EDIT: 5. My excuse of not cutting the mounting bolts flush with the nut was thin. I used a different method to cut the bolts so I could get rid of all the excess.

So, let me redo these tests, and get back to you. It'll take a day or three.

 

[ezkcdude]

Of course, you're right to check all these things. But, I doubt we're talking order of magnitude differences here. You never know, though.

I'm sure by the time you get these tests done, I'll have received my heatsinks, but I'll still interested to see your results.

 

[Garbz]

Tangent I'm not sure what probe you are using but when I check heatsinked parts with my K-type probe, I find it helps to dunk it into some heatsink paste. Every time I've tried this I found the probe settled faster and in some cases on a slightly higher temperature.

Noadays I just measure temps where a bit of heatsink paste is spread out from underneat the regulator during clamping. As always milage may vary.

 

[tangent]

Quote:

Originally Posted by ezkcdude I doubt we're talking order of magnitude differences here.

Ah, no, definitely staying within the same order of magnitude. But, I've redone three of them, and relative rankings have definitely changed. In particular, the lone penny isn't coming out so good. I'm not saying more...I need to complete the tests before I'm even sure of what I've got.

Quote:

Originally Posted by Garbz I find it helps to dunk it into some heatsink paste.

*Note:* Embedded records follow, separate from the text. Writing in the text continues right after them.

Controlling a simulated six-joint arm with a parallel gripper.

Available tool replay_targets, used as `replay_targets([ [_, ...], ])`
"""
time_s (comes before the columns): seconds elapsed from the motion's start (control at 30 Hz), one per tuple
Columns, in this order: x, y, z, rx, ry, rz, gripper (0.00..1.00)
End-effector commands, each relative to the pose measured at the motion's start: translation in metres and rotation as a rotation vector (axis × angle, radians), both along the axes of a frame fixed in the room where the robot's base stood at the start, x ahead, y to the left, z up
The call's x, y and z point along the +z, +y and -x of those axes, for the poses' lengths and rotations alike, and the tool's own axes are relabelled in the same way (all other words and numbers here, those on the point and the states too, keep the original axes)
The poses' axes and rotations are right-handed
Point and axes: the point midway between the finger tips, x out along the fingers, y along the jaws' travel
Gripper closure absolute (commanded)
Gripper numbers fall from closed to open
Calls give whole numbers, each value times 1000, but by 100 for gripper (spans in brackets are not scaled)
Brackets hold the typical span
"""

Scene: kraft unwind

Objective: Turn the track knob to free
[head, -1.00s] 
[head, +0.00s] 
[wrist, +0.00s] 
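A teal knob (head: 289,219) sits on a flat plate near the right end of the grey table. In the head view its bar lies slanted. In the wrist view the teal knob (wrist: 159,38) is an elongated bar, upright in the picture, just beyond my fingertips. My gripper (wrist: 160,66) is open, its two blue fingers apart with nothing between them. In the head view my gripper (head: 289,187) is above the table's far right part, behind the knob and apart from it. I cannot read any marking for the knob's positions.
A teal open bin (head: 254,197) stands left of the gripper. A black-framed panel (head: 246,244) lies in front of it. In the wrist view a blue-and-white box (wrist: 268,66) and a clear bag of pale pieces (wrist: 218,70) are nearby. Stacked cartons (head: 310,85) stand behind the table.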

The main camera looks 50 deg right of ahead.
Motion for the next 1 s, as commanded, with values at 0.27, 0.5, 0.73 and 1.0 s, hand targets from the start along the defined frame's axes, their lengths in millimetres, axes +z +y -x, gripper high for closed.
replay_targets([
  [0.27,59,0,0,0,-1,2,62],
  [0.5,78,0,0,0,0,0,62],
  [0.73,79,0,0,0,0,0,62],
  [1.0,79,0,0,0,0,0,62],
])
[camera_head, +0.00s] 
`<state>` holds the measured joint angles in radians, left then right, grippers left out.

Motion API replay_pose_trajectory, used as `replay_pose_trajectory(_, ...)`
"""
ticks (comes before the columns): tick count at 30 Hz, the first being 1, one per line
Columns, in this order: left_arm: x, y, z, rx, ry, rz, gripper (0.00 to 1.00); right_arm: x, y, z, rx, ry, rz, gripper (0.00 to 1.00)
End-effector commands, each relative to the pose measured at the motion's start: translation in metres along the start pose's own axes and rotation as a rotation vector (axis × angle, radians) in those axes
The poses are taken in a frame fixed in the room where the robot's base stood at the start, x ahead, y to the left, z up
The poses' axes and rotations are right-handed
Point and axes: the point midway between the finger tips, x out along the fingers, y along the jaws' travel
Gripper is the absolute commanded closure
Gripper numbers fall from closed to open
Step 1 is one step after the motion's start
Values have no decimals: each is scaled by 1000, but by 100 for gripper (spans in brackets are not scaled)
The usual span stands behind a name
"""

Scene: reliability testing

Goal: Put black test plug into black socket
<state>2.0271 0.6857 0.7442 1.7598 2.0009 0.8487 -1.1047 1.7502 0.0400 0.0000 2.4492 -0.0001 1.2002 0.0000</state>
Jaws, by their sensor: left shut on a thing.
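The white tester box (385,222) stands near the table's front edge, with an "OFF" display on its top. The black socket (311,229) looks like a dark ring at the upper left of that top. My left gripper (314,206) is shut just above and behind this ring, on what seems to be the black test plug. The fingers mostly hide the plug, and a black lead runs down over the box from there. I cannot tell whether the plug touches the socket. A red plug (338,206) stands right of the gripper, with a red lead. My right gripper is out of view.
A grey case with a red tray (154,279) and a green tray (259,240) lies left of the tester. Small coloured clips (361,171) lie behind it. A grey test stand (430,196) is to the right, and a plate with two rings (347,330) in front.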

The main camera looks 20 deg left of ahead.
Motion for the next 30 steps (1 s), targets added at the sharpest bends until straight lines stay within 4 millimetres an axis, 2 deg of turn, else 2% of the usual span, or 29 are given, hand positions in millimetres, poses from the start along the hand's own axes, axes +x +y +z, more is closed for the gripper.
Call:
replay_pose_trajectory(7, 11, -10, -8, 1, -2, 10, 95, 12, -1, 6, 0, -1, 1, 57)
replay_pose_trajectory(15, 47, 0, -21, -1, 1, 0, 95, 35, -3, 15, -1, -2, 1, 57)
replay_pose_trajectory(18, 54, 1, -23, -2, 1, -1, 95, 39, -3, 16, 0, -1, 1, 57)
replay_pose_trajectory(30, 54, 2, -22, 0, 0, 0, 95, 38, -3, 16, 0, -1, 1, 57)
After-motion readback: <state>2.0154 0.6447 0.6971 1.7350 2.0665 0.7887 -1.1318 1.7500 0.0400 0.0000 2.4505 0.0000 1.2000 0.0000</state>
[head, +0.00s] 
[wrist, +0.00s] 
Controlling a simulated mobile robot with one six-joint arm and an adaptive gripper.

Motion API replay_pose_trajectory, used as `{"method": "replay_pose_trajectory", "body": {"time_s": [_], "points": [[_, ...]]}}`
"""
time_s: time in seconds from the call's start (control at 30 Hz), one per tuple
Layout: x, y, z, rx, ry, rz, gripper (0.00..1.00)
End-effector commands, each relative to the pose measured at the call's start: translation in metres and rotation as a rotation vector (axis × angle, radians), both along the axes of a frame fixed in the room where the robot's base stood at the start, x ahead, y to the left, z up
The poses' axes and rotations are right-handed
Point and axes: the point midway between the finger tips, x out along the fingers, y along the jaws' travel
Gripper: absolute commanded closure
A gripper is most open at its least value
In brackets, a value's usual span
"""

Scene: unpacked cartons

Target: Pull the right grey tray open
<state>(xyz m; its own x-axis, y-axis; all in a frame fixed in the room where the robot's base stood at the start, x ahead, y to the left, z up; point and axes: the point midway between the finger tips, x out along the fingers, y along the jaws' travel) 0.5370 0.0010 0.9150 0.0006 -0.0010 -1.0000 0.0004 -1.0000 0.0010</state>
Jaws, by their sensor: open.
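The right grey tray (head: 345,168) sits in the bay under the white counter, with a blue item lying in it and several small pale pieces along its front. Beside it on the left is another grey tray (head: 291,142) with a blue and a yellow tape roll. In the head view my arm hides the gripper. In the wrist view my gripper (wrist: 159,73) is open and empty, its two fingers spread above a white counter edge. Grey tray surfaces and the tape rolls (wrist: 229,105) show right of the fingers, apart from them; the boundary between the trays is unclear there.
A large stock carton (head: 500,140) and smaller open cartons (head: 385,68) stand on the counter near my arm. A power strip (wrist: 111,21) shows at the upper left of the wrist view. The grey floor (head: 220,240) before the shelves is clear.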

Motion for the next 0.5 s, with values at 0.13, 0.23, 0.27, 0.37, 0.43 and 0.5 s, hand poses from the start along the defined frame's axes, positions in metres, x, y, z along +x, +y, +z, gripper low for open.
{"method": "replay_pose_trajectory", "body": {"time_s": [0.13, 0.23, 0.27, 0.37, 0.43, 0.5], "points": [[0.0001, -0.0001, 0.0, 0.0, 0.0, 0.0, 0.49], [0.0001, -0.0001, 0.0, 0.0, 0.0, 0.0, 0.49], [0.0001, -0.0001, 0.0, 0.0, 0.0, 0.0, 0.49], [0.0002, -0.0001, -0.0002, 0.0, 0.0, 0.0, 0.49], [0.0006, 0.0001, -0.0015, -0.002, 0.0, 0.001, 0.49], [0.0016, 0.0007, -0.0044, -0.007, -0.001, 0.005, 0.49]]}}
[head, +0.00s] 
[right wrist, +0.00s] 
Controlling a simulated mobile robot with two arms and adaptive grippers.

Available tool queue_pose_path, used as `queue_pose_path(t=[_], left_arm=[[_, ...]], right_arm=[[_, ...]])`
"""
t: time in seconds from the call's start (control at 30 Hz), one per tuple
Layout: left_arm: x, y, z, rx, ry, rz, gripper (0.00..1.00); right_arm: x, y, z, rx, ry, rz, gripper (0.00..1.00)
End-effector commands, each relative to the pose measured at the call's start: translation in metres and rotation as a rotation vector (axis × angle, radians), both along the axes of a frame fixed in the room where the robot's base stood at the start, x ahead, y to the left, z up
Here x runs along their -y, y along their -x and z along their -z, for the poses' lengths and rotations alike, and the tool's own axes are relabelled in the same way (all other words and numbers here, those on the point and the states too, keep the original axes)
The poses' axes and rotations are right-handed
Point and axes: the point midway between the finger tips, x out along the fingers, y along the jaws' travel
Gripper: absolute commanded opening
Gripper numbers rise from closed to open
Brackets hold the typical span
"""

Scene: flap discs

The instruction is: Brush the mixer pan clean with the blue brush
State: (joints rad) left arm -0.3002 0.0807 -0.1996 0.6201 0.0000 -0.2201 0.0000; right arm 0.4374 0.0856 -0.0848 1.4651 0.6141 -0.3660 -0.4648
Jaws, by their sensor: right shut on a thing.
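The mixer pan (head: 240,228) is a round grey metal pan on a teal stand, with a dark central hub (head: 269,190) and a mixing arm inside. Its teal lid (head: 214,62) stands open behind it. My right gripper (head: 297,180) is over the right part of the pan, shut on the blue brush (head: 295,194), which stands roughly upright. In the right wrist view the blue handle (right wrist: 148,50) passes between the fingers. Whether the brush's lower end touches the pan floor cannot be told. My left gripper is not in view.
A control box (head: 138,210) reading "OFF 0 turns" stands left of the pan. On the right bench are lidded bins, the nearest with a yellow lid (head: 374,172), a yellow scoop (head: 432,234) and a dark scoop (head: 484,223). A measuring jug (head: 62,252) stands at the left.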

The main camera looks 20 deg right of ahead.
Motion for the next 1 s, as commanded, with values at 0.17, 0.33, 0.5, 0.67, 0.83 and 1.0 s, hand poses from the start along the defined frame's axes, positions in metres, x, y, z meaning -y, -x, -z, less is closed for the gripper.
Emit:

An interesting idea. This might be enough to get me to start again. Actually, more of a last straw sort of thing. I've been doing better data analysis this time around, and I'm finding weaknesses in the test method again. Just one example: my gathered data isn't strictly following a Gaussian curve. There's no reason this shouldn't be Gaussian, so the method's got to be flawed. Most likely I either am not taking enough data samples, or I still haven't eliminated all the external variables.

 

[ezkcdude]

Actually, since your doing these tests, anyway, could you try a setup with a paperclip and a piece of aluminum foil? I would think this would beat the penny.